Ok, so you have a signal that hasn't the same volume all the time, but gets louder and then more quiet again. A compressor is like an automated volume knob that makes the quiet parts a little louder and the louder parts a little more quiet. So, the differences in volume are smaller now than without compressor.
That's the upside, the down side is,,, sometimes it can kill your intentional dynamics.
Tplyons has the nutshell answer in his reply:
"Compressors are commonly used in recording to control the level, by making loud passages quieter, and quiet passages louder."
Compressors can smooth out a slap bass part or really fatten up the bass in a mix.
i use a dbx compressor between my preamp and poweramp - i have it set to only compress (lower the volume of) the loudest notes i play - too much and you sound "sqashed" i use it at this point of the signel chain to catch any extreme bass boost i might have to protect the speakers, typically people use it 1st in the signal chain, but i like this better
Can a compresser give the bass more punch?
Define "punch" ?
Warwick punch. ya know, listen to, hmmmmmm, ok, How You Remind Me by Nickelback. the bass is really punchy in the verses. Will it make a normal bass have that kinda punch, or is the warwick on that track compressed aswell?

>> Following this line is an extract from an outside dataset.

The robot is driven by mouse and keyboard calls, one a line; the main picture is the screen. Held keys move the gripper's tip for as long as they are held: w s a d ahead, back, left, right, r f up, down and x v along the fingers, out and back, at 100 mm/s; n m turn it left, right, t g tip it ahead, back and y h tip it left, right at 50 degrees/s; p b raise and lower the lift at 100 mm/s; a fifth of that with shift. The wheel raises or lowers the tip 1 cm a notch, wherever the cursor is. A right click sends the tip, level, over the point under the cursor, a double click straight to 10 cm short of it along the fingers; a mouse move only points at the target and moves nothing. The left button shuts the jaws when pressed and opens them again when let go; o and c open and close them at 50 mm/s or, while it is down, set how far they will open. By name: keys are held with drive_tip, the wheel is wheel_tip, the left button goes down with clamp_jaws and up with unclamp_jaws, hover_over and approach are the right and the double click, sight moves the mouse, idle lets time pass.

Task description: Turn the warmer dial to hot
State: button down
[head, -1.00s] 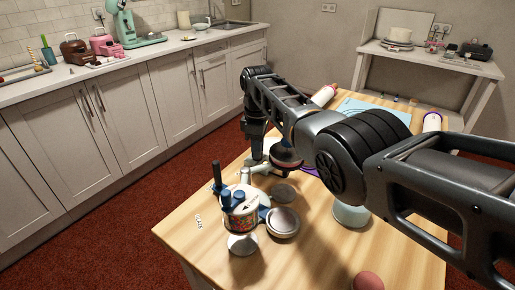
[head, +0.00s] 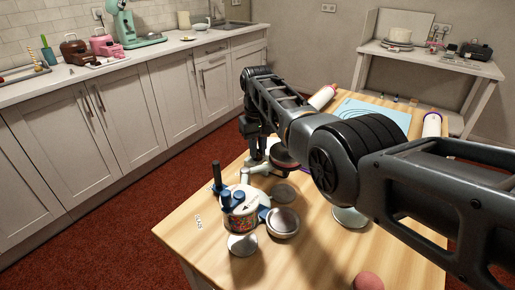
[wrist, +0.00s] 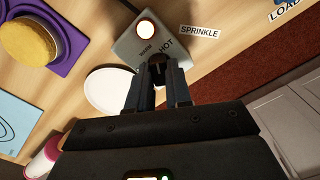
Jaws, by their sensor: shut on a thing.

Hmm .. Nickelback...I would define that tone as "nasty" !!
Seriously though - it is a big mistake to pick recordings and try to identify what made that bass sound!
So - most commercial recordings were made using gear that cost millions and were mixed over several months - carefully tweaking the whole mix to get the best overall sound in context - with producer, band and engineers working on "scuplting" the sound painstakingly!
To think you can get anything like that, with a cheap pedal and any type of basic live setup.....well, it just 'aint gonna happen!!
It's definetly a growly sound. And How You Remind me is commerical, but summit like Just For isnt, but the same growly tone is still there.